## Begin Data records

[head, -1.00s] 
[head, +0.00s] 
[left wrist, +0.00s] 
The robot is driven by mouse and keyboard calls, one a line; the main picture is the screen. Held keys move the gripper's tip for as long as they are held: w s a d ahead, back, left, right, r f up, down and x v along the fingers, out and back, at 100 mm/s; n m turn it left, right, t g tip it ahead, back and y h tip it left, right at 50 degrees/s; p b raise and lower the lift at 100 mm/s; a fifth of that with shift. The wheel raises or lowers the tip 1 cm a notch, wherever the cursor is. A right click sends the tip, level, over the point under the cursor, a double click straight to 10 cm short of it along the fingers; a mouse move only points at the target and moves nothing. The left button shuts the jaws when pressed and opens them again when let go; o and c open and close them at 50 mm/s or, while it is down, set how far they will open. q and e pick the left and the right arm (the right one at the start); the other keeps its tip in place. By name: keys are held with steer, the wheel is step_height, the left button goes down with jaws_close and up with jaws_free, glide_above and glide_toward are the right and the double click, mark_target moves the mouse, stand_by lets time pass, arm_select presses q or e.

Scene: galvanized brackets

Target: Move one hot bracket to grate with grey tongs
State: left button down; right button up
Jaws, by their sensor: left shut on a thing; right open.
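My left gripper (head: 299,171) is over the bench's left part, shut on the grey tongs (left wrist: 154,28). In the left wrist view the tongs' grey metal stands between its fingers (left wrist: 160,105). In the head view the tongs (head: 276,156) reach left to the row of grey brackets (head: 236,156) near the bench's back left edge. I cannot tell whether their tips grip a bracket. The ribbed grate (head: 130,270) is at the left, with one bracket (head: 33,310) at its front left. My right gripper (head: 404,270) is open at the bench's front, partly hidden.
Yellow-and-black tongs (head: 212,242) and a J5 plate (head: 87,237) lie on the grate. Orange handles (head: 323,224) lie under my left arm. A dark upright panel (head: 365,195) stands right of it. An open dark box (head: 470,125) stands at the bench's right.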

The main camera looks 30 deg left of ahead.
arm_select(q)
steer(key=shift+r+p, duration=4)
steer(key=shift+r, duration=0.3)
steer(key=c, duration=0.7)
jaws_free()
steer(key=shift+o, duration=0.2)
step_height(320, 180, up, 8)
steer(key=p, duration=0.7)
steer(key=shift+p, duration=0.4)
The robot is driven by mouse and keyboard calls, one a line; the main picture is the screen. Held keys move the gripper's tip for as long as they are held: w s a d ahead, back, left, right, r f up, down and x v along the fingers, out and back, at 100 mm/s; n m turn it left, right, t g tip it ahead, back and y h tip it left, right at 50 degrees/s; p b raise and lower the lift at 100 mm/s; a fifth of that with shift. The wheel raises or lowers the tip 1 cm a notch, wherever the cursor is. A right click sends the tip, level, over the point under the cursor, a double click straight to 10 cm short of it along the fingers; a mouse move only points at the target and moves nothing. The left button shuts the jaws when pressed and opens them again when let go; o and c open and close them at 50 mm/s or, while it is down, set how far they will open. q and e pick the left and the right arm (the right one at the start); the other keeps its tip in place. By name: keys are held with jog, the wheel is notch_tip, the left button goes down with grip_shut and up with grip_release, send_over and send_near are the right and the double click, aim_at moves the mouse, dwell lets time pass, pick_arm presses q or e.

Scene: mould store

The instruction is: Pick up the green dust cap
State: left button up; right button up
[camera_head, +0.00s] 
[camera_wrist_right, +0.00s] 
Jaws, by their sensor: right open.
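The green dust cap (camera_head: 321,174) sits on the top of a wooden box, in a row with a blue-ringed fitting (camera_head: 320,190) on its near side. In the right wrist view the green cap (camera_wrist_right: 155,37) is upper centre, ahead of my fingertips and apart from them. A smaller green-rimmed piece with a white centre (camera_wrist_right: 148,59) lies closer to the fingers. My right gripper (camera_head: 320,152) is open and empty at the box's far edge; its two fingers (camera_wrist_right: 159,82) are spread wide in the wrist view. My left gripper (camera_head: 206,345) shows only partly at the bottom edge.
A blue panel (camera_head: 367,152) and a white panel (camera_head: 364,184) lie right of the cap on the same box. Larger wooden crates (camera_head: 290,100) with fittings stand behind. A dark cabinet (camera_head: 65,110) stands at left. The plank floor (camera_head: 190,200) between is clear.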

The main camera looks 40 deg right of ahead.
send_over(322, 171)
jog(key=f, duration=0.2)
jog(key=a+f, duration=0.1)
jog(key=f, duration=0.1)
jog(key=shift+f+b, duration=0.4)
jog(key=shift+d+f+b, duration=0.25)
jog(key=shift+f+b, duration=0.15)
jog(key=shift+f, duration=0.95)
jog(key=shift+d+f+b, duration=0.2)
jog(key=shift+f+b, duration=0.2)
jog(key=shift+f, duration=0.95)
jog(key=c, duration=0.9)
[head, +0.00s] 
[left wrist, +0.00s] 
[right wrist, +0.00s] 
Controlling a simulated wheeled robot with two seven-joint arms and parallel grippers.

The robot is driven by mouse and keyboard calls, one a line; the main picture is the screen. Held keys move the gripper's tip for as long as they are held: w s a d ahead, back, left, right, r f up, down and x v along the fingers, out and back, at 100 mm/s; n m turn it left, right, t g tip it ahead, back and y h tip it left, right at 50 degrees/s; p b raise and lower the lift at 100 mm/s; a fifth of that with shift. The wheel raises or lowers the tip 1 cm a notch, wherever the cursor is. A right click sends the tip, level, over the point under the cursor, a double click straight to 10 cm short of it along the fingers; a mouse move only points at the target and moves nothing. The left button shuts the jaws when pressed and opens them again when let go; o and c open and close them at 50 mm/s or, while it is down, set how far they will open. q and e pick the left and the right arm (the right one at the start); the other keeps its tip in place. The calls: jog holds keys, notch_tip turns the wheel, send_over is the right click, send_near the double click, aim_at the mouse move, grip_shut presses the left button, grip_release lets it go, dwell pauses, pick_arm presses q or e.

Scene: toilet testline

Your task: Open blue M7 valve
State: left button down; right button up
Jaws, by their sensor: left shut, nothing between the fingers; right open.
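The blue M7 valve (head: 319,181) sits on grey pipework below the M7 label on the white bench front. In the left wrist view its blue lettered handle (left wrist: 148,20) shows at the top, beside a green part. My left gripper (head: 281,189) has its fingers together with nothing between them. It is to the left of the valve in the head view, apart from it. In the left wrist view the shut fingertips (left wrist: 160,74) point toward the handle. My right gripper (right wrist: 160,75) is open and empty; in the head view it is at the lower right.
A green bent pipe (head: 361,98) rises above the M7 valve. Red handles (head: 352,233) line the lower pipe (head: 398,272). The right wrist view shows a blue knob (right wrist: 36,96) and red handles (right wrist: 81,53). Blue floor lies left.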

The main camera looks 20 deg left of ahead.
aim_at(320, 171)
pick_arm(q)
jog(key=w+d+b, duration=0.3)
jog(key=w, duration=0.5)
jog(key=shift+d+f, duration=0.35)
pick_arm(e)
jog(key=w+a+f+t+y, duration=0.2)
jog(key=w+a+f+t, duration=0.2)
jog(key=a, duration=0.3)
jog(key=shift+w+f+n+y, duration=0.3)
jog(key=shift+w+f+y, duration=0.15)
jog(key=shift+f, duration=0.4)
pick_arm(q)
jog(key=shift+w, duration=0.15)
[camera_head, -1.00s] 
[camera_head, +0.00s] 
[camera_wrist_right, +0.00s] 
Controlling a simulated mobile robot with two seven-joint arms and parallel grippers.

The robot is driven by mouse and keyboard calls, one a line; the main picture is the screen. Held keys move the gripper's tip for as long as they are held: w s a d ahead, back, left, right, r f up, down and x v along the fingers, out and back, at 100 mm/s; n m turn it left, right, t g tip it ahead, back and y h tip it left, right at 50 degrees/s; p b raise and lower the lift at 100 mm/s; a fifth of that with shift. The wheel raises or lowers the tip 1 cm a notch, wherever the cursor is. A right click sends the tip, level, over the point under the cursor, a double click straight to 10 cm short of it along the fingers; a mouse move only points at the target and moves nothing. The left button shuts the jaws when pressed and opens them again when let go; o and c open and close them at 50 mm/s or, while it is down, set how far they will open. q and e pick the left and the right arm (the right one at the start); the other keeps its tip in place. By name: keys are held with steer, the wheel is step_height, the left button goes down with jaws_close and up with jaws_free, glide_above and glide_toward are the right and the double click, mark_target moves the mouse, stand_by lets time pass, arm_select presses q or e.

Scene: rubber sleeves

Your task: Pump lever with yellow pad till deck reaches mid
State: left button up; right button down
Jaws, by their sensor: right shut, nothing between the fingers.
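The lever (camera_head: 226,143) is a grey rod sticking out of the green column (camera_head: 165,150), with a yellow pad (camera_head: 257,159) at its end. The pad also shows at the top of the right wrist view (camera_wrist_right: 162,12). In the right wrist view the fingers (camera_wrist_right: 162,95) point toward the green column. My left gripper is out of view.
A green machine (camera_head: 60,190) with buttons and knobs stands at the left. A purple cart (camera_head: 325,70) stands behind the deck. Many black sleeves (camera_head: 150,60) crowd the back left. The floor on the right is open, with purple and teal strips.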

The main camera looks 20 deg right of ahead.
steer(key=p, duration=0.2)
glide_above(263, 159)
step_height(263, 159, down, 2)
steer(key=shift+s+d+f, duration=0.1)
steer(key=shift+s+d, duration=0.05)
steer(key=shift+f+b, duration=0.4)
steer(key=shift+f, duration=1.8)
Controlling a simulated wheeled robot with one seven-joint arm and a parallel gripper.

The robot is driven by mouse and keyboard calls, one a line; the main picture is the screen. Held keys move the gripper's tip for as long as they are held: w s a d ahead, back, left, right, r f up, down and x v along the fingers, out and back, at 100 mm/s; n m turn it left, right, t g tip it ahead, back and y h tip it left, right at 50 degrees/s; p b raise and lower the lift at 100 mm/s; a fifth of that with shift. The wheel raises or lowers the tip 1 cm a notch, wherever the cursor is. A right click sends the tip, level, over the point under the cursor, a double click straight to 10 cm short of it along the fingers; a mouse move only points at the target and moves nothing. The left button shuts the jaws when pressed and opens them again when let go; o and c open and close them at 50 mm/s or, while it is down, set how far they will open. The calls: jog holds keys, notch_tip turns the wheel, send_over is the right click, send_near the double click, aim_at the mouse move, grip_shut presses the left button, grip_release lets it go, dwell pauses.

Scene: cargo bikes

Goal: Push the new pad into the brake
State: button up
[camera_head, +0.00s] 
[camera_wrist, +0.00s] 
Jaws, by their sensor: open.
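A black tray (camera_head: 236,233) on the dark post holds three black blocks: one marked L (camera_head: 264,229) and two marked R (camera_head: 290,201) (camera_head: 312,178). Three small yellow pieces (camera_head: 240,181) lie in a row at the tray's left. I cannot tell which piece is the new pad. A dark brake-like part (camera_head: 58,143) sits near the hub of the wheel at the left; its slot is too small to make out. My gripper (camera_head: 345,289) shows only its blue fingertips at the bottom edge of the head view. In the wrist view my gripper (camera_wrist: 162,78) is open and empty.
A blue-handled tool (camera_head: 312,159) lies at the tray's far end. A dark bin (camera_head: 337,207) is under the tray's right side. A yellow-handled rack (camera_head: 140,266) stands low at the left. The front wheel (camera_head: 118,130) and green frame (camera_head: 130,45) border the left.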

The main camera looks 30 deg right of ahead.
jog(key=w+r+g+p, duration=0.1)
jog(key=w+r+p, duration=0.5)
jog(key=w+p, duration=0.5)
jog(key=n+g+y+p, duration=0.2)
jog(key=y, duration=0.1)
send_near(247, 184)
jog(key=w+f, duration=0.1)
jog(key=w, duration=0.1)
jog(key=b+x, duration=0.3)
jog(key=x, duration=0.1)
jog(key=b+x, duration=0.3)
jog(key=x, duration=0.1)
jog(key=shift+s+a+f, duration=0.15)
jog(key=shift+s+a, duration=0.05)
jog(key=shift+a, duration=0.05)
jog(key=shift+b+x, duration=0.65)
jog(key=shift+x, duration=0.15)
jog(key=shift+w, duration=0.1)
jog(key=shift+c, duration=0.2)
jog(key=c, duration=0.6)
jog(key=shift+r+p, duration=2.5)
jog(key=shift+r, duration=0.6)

## End Data records

■ Direction
Reply with the number of lines in the data that include the string "wheeled" and nothing else.

■ Expected answer
2